Projection, from where I am sitting, is about the taking of an aspect of self and placing outside of the self. Projection is a fundamental function of xenophobia and racism. We recognize aspects of the inhuman in ourselves, and we project it outward onto those who are less powerful, or on those we secretly identify with, but need to distance ourselves from, for some reason.
Bread and Puppet: kings and queens
of symbolic projection

Projection is the thing that stalled me most definitely from seeking ordained leadership in a church, before I really understood myself to be a Quaker in the liberal tradition, which does not ordain leaders in their meetings. In seminary, I took a course, a really brilliant course, called Re-visioning the Power of Leadership in the Church. Leave it to my lefty seminary, Episcopal Divinity School, to offer this course. This course was about projection, or at least that's what stays with me 16 years later.

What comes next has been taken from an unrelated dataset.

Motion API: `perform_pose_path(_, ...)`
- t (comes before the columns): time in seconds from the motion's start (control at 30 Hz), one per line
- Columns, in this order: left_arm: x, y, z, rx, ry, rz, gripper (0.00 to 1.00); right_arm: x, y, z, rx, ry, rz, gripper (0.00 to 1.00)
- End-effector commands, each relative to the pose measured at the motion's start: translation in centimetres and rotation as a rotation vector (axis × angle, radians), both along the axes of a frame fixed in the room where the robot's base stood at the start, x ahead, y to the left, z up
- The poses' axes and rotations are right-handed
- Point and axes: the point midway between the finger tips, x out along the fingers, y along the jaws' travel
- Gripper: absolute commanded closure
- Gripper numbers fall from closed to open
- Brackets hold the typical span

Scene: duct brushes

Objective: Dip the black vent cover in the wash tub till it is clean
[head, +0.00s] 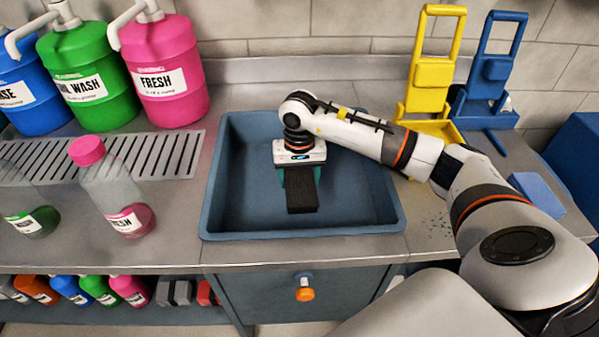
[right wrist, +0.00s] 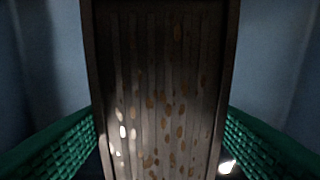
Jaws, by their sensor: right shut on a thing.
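The black vent cover (head: 302,192) is between the green fingers of my right gripper (head: 300,178), over the inside of the blue-grey wash tub (head: 222,190). The gripper is shut on it and points down into the tub. In the right wrist view the slatted face of the cover (right wrist: 160,90) fills the middle between the green finger pads, with many brownish spots and a few pale bright ones. I cannot tell how deep the cover is or whether it touches the tub floor. My left gripper is not in view.
Pink (head: 162,70), green (head: 88,75) and blue (head: 35,95) jugs stand at the back left. A pink-capped bottle (head: 115,190) stands by the drain grate (head: 100,158). Yellow (head: 432,75) and blue (head: 490,75) stands are at the back right. A blue block (head: 537,193) lies on the right.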

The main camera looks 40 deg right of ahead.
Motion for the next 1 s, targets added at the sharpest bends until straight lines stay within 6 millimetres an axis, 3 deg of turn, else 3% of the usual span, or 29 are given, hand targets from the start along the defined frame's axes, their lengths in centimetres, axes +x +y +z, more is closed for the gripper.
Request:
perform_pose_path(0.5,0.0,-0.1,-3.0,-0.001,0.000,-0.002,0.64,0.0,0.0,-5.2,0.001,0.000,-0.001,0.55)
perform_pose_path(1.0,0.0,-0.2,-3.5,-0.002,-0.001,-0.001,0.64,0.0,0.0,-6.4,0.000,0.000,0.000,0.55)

The course was specifically trying to help folks seeking ordination to think critically about projection in their role as pastor in a church.  Unchecked, projection can lead to all kinds of abuses of power. A parishioner in need of succor comes to feel love for a pastor because the pastor is making it possible for her to project a parental feeling onto the pastor. The pastor can seem like a parent to the parishioner. How the pastor handles this projection is crucial for appropriate leadership, as well as empowerment of the parishioner. The truth is the parishioner has the parent within their self, the resources and ability to heal their self. A responsible model of ministry recognizes this and builds towards it pastorally, structurally.

But projection goes both ways. The pastor also projects, also separates aspects of their selves to good or ill effect. In the same situation, a pastor might project their own struggle onto a person coming with a need, making it harder for that pastor to serve that parishioner. Or, the pastor might project a family feeling onto that person, making it easier to connect. I remember a brilliant exercise, where we were asked to identify a mentor or person we looked up to—I chose George Lakey. We were then asked to repeat this in pairs—to say, I love the George Lakey in me, and then proceed to name aspects of that person’s identity as a part of ourselves.  

By doing this, I was able to identify with in a deeper way the parts of myself I had projected onto him. But then there were aspects of him that I was not—male, middle aged, working class, etc. As I said to myself-- I love the man in me, I love the middle aged in me, I love the working class man in me, I smiled, recognizing the dissonance, and the sense of melting limits. It was powerful, playful, and taught me a lot about owning my own projection.

Not that this stopped it at all. I feel like we humans are a bundle of projections, for good or ill. In another post I talk about splitting, an extreme and terrible aspect of this. Projection frightens me. And it's in the fabric of our relating.

But I wonder, what would it look like if we did this—I love the angel in me. I love the wild winged life in me. I love the God talk in me. I love the connection in me. I love the best and worst in me. I love the meeting in me. I love the angel in me. 

Steven Davison’s post did a lot to open up the possibility that projection can be a good thing, a way to name what we put out of ourselves, and the good that can come of it, in a gathered meeting. It also reminded me of the lessons of that class. And although I still feel grounded and committed to listening within for the welling up of the Teacher to speak through me in meeting, I am beginning to feel like the hovering angels of our best nature are there, too, within and without, calling us to commune, and move, and grow together.